#### Given request
Reproduce the entries shown below only from the line with "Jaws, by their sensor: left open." down to the line with "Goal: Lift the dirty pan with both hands", keeping both end lines and copying each one exactly.

#### Data listing
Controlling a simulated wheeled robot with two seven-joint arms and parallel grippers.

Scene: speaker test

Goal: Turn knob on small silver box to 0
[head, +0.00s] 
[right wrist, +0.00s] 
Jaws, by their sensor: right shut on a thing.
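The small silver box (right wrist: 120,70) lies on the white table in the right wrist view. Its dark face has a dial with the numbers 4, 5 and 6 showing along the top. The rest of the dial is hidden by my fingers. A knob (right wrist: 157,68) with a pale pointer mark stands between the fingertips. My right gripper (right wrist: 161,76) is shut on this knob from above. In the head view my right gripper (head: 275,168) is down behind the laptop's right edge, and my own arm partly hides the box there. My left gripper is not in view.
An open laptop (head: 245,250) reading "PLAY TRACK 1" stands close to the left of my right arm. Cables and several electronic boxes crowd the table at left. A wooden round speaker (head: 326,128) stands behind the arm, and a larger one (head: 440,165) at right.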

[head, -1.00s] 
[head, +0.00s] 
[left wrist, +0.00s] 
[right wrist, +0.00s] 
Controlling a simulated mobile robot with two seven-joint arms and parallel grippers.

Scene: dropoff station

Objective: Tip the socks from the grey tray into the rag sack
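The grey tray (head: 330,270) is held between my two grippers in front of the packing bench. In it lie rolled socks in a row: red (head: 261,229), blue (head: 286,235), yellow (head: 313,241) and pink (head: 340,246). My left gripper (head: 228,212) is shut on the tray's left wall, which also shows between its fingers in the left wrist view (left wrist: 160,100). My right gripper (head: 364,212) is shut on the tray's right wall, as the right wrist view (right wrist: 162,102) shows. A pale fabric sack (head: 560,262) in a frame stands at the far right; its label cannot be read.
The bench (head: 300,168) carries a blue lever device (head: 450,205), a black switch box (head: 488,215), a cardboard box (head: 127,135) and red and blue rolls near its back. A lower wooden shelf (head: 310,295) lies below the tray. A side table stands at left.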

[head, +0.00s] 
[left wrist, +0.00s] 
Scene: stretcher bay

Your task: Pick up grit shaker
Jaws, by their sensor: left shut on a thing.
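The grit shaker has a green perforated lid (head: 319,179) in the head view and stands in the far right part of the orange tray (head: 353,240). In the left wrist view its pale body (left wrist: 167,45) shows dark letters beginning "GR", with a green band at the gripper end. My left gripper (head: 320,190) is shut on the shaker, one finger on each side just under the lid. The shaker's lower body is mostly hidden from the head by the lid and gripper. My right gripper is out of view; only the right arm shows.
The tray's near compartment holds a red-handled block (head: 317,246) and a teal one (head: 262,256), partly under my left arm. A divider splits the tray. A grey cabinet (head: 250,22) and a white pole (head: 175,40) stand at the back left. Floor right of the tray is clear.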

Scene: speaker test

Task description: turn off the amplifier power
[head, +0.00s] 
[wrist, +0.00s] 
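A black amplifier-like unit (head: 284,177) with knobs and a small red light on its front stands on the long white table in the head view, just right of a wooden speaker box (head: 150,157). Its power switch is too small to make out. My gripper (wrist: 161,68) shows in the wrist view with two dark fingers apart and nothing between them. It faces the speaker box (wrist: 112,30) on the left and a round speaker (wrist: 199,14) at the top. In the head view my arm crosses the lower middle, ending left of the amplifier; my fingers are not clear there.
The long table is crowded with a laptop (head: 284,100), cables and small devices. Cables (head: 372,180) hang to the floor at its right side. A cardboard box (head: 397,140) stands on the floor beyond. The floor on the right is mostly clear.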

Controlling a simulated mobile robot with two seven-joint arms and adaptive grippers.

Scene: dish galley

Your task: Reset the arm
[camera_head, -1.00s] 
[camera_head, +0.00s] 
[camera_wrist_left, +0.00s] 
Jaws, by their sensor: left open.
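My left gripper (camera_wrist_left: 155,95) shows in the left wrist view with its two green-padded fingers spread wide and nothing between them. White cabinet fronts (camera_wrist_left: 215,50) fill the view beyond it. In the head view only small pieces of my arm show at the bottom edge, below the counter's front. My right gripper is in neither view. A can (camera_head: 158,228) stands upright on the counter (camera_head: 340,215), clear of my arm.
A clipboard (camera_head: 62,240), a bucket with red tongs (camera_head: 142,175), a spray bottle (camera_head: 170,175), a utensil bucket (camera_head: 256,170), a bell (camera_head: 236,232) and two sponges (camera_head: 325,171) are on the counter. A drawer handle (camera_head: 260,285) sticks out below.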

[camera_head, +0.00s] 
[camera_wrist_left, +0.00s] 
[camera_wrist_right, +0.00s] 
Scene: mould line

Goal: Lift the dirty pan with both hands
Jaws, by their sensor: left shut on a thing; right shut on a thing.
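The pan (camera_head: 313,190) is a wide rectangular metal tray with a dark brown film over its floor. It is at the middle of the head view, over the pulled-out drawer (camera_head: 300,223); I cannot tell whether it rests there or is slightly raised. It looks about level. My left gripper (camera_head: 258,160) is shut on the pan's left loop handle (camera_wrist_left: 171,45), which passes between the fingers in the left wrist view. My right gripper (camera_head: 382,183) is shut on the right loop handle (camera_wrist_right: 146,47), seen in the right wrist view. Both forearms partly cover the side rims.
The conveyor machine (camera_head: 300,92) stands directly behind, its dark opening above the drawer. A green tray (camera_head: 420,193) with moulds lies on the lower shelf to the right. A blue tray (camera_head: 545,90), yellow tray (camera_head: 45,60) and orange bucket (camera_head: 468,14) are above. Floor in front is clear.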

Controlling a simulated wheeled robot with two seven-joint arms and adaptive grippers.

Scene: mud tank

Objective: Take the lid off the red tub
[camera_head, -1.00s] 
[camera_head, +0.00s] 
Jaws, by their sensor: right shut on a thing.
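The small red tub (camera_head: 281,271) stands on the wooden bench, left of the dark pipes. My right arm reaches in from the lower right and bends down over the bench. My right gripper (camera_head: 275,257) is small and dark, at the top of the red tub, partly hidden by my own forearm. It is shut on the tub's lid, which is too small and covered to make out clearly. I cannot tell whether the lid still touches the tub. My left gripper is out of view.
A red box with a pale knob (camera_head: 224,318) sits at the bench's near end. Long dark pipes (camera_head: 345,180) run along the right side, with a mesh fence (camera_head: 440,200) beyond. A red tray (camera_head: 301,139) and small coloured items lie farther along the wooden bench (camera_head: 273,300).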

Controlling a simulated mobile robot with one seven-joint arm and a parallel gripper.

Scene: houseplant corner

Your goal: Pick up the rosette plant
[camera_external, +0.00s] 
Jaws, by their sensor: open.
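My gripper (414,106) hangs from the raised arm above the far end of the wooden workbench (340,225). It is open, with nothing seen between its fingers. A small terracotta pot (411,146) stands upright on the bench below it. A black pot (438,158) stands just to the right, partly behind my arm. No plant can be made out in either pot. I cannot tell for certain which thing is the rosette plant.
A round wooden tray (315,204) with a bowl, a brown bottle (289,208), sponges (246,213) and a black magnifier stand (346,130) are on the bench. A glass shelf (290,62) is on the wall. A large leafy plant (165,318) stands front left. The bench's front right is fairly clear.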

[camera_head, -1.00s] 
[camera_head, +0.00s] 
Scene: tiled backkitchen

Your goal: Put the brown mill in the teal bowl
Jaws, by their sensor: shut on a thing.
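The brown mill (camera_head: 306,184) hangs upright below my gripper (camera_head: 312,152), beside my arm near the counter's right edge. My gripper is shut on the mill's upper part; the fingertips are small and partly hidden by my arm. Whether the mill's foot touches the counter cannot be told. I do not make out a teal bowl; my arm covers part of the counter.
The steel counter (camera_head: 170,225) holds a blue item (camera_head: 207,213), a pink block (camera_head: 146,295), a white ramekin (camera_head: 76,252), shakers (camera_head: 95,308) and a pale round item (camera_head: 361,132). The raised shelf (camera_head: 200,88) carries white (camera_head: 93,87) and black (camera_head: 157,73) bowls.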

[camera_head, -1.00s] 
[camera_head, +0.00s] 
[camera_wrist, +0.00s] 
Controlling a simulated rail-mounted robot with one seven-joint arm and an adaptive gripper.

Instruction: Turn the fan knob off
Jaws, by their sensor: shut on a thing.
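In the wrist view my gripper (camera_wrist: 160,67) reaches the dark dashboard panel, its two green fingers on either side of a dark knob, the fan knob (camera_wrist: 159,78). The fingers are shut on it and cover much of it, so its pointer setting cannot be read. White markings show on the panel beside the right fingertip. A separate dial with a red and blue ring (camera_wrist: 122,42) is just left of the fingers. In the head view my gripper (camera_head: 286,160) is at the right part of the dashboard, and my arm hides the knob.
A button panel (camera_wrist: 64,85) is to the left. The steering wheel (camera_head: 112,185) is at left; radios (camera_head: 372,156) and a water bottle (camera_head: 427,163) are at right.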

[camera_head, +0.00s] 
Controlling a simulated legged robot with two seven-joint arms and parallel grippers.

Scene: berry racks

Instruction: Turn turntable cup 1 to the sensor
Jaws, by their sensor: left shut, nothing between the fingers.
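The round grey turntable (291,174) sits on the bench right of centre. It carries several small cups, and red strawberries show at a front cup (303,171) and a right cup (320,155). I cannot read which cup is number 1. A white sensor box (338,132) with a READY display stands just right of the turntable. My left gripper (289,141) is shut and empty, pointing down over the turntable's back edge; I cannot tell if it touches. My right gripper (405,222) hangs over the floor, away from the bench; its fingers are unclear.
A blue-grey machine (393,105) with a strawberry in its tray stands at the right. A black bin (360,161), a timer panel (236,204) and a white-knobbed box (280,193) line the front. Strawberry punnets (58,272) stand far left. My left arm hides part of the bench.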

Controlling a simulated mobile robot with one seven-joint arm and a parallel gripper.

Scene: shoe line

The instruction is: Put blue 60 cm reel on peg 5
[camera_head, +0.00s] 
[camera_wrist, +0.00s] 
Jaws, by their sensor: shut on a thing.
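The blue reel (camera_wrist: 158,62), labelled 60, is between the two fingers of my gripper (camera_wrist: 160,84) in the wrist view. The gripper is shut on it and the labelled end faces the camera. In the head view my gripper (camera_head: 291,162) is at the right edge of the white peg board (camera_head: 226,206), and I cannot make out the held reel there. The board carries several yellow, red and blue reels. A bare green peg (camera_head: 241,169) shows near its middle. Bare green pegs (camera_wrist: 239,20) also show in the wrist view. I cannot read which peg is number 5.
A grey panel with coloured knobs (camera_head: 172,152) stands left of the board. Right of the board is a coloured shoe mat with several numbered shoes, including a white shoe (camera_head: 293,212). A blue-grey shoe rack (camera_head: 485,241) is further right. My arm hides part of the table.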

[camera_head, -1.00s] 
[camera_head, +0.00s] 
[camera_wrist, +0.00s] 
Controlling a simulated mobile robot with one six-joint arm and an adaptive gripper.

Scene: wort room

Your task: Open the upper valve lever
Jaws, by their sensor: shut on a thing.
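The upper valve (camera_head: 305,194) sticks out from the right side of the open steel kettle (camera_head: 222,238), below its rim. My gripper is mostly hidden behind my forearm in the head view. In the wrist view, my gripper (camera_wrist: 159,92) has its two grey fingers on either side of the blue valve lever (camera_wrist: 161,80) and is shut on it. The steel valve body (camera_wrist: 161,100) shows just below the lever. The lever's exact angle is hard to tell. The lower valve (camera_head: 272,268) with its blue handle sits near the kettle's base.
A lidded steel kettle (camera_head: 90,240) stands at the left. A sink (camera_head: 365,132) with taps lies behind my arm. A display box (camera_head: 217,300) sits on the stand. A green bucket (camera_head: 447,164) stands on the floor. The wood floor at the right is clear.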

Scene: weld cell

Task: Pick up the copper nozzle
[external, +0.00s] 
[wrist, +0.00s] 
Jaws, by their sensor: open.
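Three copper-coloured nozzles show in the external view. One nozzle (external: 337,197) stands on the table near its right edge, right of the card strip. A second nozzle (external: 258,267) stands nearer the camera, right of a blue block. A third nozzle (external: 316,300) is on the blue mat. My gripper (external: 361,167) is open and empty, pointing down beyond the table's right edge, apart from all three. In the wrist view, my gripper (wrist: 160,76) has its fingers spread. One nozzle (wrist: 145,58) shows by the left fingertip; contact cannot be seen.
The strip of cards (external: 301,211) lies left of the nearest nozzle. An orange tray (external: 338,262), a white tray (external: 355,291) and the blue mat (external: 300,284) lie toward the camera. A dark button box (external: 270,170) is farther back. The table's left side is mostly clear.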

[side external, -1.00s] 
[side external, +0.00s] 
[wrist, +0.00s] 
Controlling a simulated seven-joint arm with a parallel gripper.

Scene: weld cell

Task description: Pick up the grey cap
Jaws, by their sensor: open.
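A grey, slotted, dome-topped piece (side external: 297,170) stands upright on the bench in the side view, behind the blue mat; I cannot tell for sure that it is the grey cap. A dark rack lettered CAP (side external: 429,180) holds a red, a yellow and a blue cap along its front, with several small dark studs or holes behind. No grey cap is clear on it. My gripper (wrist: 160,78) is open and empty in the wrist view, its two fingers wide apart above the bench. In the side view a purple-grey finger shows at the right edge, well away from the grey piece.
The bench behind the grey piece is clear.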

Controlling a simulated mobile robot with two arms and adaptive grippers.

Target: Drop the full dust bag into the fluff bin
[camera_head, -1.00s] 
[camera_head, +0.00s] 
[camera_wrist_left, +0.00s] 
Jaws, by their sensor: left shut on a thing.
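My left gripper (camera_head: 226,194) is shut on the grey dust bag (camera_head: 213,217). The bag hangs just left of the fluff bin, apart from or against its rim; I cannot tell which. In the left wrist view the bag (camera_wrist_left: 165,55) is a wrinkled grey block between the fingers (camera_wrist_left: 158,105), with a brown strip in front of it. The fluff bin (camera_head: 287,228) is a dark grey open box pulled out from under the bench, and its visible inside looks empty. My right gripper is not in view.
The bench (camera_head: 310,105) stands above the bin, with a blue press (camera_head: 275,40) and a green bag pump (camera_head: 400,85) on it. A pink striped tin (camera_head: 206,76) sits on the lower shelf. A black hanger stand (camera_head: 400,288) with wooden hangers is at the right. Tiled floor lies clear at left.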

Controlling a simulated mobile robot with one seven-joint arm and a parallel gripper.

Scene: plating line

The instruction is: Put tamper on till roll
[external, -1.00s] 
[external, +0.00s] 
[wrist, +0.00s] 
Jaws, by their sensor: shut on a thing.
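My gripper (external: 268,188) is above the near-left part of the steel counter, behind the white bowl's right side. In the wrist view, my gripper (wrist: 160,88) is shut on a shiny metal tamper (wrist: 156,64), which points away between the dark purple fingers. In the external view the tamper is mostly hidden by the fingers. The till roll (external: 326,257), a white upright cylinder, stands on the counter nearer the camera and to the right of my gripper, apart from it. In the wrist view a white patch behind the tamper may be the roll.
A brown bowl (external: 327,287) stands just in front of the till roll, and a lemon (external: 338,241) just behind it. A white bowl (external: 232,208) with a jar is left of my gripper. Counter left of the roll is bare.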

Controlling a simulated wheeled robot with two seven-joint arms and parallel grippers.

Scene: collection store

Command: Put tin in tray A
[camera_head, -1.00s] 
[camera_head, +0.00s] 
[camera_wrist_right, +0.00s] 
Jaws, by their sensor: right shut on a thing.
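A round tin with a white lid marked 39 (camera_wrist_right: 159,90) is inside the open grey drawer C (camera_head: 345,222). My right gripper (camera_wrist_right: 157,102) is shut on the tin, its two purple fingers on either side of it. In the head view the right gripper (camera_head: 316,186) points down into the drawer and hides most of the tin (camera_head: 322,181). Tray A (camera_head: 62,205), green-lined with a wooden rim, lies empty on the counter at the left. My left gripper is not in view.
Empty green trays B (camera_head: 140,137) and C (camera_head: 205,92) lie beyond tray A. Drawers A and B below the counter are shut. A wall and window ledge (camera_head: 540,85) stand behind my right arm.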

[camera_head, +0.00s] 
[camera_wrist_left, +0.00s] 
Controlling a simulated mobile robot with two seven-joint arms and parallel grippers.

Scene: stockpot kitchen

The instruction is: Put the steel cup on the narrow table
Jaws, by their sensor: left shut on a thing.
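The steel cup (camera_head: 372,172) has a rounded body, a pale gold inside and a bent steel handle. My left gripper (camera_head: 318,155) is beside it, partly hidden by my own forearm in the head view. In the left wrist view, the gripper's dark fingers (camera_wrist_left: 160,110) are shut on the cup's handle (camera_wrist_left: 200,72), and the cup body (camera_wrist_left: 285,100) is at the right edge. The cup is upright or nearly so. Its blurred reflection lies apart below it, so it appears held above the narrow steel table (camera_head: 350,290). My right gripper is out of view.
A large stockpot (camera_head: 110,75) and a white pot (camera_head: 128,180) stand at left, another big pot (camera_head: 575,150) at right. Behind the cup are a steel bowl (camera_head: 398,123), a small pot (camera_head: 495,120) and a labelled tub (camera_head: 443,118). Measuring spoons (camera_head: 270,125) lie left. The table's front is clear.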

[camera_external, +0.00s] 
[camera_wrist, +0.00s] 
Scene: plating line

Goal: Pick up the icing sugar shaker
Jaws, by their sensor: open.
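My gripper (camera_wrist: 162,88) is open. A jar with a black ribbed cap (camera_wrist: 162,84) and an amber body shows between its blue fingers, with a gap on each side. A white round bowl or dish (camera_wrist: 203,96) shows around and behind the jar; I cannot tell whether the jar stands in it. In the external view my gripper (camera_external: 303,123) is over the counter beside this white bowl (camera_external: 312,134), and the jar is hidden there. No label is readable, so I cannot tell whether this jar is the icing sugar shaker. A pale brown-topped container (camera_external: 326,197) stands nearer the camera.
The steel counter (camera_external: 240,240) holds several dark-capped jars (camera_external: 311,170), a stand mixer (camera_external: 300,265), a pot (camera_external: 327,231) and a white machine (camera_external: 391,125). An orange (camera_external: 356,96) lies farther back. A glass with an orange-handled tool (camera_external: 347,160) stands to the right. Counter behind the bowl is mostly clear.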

#### Worked answer
Jaws, by their sensor: left open.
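My left gripper (camera_wrist_left: 155,95) shows in the left wrist view with its two green-padded fingers spread wide and nothing between them. White cabinet fronts (camera_wrist_left: 215,50) fill the view beyond it. In the head view only small pieces of my arm show at the bottom edge, below the counter's front. My right gripper is in neither view. A can (camera_head: 158,228) stands upright on the counter (camera_head: 340,215), clear of my arm.
A clipboard (camera_head: 62,240), a bucket with red tongs (camera_head: 142,175), a spray bottle (camera_head: 170,175), a utensil bucket (camera_head: 256,170), a bell (camera_head: 236,232) and two sponges (camera_head: 325,171) are on the counter. A drawer handle (camera_head: 260,285) sticks out below.

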[camera_head, +0.00s] 
[camera_wrist_left, +0.00s] 
[camera_wrist_right, +0.00s] 
Scene: mould line

Goal: Lift the dirty pan with both hands

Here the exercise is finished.